Tout d’abord, la cause de cette crise est uniquement humaine, ce qui n’était pas le cas lors des cycles naturels précédents. Ensuite, la rapidité à laquelle la situation se dégrade est inédite : les crises du passé s’étendaient sur 100 000 ans, contre un siècle seulement aujourd’hui. Notre réaction, elle, n’est pourtant pas plus rapide. Nous sommes en train de prendre conscience de nos responsabilités, c’est déjà ça. Mais, pour la plupart d’entre nous, nous ne sommes pas encore prêts à tirer toutes les conséquences que cela implique sur nos modes de vie au quotidien.


(Lire aussi : « Être vivant » : à Beyrouth, vendredi, une « Nuit des idées » qui résonne avec l’actualité)


Face à de tels enjeux, quel rôle peuvent jouer les institutions, comme le Muséum national d’histoire naturelle, dans le débat public ?

J’ai souhaité que le muséum se positionne dans la société : il doit apporter des connaissances, mais aussi élargir le plus possible son public, échanger directement avec lui et se montrer responsable face au défi climatique. Il doit faire entendre sa voix en s’engageant davantage qu’auparavant, notamment à travers des conférences, expositions, podcasts ou encore interventions publiques, comme lors de la Nuit des idées.

Ce qui me tient à cœur également, c’est de mener un débat ouvert à toutes les disciplines. Les questions auxquelles nous sommes confrontés aujourd’hui sont complexes et convoquent aussi les sciences humaines. Dans le passé, un botaniste pouvait se concentrer sur son strict domaine d’études, aujourd’hui il doit échanger avec des sociologues, économistes, philosophes… C’est pour cela que j’ai contribué au lancement de périodiques portant sur de grands enjeux actuels, les Manifestes, qui font intervenir des experts de tous horizons, pour croiser les regards et éclairer une question de la manière la plus complète possible.

Comment cette voix scientifique peut-elle se faire entendre aujourd’hui, alors que les réseaux sociaux apparaissent de plus en plus comme le théâtre d’affrontements entre climato-sceptiques et militants proclimat ?

Les établissements scientifiques doivent se mobiliser de façon intransigeante contre la montée d’obscurantismes, qui nient une réalité scientifique en mélangeant opinions et faits.

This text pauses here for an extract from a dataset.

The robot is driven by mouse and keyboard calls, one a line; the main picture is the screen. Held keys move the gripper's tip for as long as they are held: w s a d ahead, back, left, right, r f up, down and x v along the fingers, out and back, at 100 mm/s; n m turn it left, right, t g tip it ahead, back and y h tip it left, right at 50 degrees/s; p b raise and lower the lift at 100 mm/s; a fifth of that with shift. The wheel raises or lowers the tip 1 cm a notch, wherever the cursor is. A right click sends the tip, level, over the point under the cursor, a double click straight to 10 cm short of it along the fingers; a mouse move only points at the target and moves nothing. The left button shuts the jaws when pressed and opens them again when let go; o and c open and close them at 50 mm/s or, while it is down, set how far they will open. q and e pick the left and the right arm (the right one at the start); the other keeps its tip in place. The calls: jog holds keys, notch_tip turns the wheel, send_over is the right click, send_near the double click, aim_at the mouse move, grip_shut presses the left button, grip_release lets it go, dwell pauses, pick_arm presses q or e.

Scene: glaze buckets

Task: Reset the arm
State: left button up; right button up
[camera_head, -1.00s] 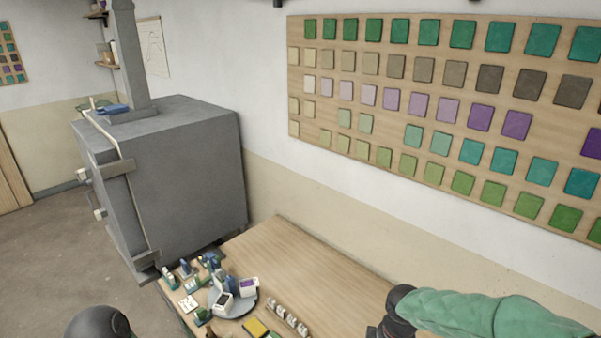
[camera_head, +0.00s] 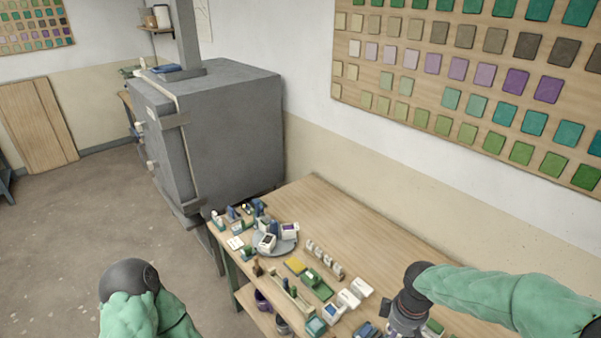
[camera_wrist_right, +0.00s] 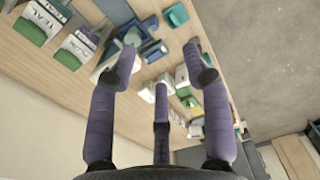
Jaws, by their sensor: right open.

Aujourd’hui, les internautes écoutent davantage leurs voisins de réseau que les scientifiques, ce qui appauvrit le débat. Les réseaux sociaux peuvent être un levier de connaissances, mais il est délicat de les utiliser pour communiquer une pensée complexe au risque d’être caricaturé.

Quant à l’engagement militant des jeunes par exemple, cela apporte une belle note d’espoir. Mais il faut veiller à ne pas basculer dans un discours simplificateur. Il faut notamment toujours envisager la contrepartie de chaque décision : si on arrête les pailles en plastique pour préférer celles en bambou par exemple, on règle le problème du plastique, mais on aggrave celui de la déforestation. Il n’y a pas de solution toute faite, il faut arriver à traiter la complexité. Et pour cela, on doit solliciter plusieurs points de vue.